**Objective**
Every line below that includes "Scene" counts toward the total. Report that total alone.
######
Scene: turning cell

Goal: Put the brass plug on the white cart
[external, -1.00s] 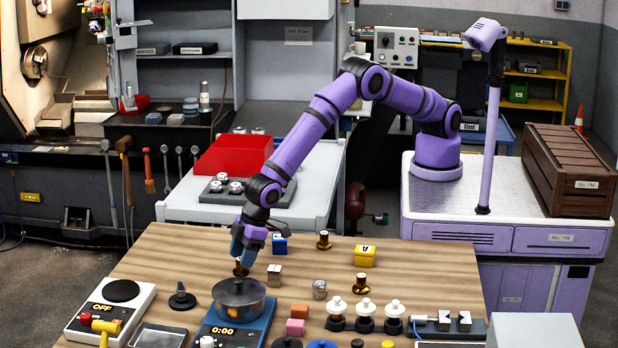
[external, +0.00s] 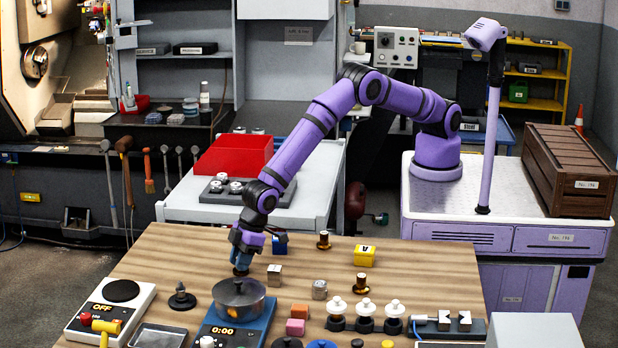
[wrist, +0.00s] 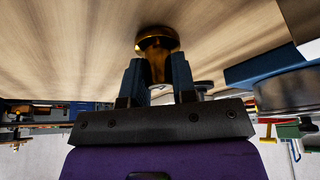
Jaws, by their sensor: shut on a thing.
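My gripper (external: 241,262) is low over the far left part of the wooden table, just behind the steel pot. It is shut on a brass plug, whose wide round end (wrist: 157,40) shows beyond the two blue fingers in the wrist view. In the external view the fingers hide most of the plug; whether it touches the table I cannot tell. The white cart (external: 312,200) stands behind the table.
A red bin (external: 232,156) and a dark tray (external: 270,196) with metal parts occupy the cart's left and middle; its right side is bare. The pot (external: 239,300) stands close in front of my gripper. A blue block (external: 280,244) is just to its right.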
######
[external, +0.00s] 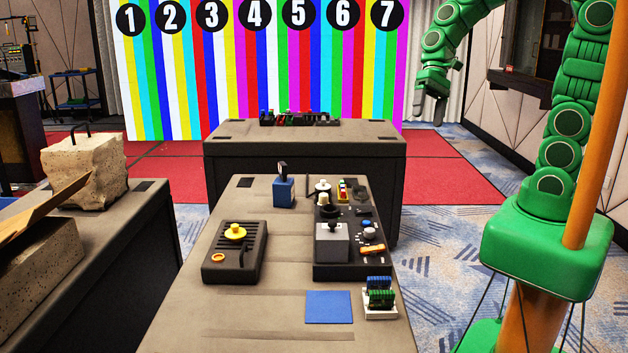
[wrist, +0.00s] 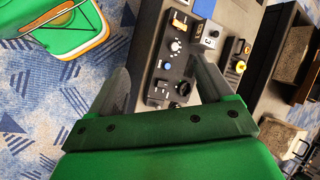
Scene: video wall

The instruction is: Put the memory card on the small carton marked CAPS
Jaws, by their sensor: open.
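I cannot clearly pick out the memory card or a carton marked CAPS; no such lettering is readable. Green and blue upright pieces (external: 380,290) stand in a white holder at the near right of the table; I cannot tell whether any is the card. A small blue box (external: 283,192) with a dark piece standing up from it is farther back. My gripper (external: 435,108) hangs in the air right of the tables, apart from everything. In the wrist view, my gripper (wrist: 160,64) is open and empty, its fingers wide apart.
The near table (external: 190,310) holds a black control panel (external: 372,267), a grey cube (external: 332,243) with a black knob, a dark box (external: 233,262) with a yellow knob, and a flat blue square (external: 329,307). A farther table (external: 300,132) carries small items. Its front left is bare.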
######
**Reply**
2